Ich  habe sie kennengelernt, weil sie sich von mir als evangelischem Pastor  unterrichten lassen wollte –  im christlichen Glauben. Melitta wollte sich  konfirmieren lassen  – wie andere Jugendliche auch.  Aber  für den  Unterricht in einer „normalen“ Konfi-Gruppe war sie schon zu alt. Schließlich war sie ja schon eine junge Frau. Darum haben wir uns wöchentlich  in  meinem Studierzimmer getroffen, sozusagen zu einem Privatunterricht. Wir haben uns dabei über Gott und die Welt unterhalten, und Melitta hatte oft mehr zu fragen als ich ihr antworten konnte.

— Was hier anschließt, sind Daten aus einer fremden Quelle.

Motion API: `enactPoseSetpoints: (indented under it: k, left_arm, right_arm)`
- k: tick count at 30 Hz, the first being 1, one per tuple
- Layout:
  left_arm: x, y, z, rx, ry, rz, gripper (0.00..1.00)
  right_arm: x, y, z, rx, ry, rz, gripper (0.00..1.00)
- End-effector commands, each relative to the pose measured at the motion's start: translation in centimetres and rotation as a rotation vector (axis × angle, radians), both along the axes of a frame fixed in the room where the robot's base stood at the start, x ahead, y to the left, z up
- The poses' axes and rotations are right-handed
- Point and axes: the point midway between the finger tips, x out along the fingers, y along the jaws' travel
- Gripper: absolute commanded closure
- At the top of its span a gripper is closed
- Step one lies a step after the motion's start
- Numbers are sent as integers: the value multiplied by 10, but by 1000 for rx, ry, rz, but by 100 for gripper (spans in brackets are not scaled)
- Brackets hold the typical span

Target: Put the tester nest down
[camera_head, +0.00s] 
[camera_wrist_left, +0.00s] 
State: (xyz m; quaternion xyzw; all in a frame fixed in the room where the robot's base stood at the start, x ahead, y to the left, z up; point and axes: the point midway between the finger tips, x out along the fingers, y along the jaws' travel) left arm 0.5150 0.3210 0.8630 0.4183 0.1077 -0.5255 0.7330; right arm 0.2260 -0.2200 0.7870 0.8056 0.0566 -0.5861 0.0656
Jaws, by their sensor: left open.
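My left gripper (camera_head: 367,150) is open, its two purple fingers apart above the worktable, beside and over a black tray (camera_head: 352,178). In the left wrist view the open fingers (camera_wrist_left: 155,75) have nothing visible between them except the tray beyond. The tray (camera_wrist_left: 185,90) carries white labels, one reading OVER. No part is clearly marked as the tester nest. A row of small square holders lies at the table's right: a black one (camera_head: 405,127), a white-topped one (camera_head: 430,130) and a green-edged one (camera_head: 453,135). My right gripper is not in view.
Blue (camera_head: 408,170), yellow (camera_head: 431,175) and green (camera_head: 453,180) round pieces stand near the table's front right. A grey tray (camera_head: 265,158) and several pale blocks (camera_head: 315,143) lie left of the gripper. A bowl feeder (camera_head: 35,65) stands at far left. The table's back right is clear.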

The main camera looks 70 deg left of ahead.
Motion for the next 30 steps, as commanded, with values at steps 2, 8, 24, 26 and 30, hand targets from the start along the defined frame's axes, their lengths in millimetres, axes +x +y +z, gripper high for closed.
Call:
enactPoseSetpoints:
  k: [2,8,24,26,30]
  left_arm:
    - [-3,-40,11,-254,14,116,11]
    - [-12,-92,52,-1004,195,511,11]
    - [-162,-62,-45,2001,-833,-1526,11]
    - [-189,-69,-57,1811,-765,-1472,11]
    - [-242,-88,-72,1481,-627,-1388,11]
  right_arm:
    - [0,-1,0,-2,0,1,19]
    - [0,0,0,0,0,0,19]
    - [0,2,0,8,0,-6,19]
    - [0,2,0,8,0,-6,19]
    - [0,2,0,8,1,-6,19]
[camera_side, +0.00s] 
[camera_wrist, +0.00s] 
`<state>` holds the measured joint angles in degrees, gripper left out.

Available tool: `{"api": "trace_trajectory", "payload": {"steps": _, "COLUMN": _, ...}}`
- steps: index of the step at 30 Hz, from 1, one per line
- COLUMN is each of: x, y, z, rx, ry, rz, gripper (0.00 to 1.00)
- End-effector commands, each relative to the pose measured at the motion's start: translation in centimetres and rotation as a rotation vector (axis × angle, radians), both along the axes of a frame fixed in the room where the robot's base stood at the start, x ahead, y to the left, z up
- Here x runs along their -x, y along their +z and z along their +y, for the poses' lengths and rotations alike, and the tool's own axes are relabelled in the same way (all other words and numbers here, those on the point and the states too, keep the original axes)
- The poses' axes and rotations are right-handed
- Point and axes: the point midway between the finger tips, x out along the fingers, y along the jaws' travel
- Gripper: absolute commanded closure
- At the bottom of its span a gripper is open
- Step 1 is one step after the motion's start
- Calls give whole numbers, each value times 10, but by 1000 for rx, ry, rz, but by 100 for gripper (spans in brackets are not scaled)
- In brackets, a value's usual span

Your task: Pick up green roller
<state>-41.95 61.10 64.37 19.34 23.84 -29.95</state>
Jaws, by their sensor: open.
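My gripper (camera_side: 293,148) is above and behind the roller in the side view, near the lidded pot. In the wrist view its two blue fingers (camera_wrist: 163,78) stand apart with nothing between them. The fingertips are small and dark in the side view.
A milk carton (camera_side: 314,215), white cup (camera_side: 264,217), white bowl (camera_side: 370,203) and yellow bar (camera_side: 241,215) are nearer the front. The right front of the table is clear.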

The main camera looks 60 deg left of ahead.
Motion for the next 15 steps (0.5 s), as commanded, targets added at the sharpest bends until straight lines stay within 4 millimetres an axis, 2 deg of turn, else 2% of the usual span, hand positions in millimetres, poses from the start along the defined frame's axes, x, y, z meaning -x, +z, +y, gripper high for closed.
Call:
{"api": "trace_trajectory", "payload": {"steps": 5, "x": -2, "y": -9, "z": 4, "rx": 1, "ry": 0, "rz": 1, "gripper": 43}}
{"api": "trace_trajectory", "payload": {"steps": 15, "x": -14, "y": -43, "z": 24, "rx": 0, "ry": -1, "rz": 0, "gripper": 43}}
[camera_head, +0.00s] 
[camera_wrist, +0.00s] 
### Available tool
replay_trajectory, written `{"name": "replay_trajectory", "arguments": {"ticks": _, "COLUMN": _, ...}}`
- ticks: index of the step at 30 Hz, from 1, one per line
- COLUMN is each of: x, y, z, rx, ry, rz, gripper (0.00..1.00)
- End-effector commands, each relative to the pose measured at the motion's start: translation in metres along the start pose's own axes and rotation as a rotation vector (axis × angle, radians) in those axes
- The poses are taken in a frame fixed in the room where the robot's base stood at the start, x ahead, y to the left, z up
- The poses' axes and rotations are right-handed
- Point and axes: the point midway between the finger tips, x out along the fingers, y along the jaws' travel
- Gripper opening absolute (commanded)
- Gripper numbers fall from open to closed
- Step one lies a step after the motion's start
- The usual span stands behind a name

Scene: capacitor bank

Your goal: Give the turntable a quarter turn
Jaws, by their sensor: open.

Nach einem Jahr wurde sie in einem festlichen Gottesdienst zusammen mit anderen Jugendlichen konfirmiert. Da war Melitta neunzehn Jahre alt. Anschließend haben wir uns aus den Augen verloren.

Aber zwei Jahre später hat sie sich wieder bei mir gemeldet. Sie hatte inzwischen ihr Abitur gemacht, mit Russisch als Fremdsprache. Jetzt wollten sie und  ihr Freund heiraten.  Er hieß  Andreas und  stammte wie Melitta aus Kasachstan.Wir haben dann zu dritt das Traugespräch geführt, bei dem wir alles besprochen haben, was uns für die Trauung  in der Kirche wichtig war. Zum Schluss hatte Melitta  noch eine Bitte an mich. Sie sagte:

Könnten Sie mich bei der Trauung  mit meinem richtigen Vornamen ansprechen?! Ich heiße nämlich gar nicht Melitta. Richtig heiße ich Ludmila. Alle meine Freundinnen und  Verwandten kennen mich nur als Ludmila. Es wäre komisch, wenn Sie mich mit Melitta anredeten.

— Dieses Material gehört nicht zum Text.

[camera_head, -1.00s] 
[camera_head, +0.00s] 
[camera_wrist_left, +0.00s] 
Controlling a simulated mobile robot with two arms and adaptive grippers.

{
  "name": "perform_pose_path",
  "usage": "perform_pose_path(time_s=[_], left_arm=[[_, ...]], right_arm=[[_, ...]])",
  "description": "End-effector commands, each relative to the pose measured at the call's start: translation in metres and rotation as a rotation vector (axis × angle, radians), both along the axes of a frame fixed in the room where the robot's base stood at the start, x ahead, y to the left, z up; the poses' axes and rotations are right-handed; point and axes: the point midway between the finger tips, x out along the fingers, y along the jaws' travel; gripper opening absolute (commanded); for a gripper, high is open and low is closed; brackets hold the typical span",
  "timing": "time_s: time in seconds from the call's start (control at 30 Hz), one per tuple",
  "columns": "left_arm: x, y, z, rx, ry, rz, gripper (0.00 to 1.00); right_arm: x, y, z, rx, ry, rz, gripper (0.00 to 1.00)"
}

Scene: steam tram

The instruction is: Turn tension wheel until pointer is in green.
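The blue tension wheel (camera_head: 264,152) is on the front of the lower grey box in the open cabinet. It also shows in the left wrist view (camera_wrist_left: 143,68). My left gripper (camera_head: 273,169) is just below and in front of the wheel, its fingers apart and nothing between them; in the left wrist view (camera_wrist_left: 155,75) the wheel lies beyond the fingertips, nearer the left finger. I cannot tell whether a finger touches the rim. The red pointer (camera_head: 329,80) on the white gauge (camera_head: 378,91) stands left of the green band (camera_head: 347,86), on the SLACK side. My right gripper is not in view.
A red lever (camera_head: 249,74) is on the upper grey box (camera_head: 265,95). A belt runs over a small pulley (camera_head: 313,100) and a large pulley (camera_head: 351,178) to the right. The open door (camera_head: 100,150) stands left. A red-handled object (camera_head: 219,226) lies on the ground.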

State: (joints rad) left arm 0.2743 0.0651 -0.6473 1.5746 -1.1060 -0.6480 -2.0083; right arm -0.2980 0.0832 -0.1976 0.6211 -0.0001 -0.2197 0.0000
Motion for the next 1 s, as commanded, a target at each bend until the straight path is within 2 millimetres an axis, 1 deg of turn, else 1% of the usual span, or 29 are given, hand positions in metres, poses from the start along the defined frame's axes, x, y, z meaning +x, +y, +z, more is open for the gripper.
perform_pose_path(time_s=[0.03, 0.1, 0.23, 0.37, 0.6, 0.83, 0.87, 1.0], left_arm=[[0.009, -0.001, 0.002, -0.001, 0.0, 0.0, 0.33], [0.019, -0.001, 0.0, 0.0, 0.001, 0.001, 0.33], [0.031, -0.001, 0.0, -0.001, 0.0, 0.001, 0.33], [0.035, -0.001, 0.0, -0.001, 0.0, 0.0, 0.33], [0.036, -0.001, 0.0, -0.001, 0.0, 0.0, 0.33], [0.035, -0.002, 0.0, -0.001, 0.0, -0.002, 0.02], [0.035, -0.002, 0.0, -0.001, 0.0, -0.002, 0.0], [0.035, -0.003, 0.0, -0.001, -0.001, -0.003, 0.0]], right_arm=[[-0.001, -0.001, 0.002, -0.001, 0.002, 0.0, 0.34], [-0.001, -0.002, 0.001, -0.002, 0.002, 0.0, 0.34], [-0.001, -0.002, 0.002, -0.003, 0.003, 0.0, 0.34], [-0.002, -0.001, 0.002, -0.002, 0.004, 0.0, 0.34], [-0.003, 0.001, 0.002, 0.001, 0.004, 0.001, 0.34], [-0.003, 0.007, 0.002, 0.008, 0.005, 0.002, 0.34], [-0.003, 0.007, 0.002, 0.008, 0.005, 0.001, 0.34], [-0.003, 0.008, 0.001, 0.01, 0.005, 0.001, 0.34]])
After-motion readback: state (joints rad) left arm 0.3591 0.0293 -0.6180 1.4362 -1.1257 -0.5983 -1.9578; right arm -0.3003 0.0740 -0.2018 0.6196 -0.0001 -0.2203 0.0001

Ich war platt.  Da kannte ich diese junge Frau schon seit  Jahren  unter dem Namen Melitta. Als Melitta hatte ich sie unterrichtet, als Melitta hatte ich sie konfirmiert. Und erst jetzt erfuhr ich ihren richtigen Namen.

Wie war es zu dem Namenswechsel gekommen?

Damals, bei der  Einreise in  Deutschland,  war ihr  von einer  Beamtin  gesagt worden, Ludmila sei kein deutscher Vorname.  Es sei für sie wahrscheinlich besser, zusätzlich einen deutschen Namen zu tragen.  Der Vorschlag der Beamtin war: Melitta.  Das klinge ja so ähnlich wie Ludmila.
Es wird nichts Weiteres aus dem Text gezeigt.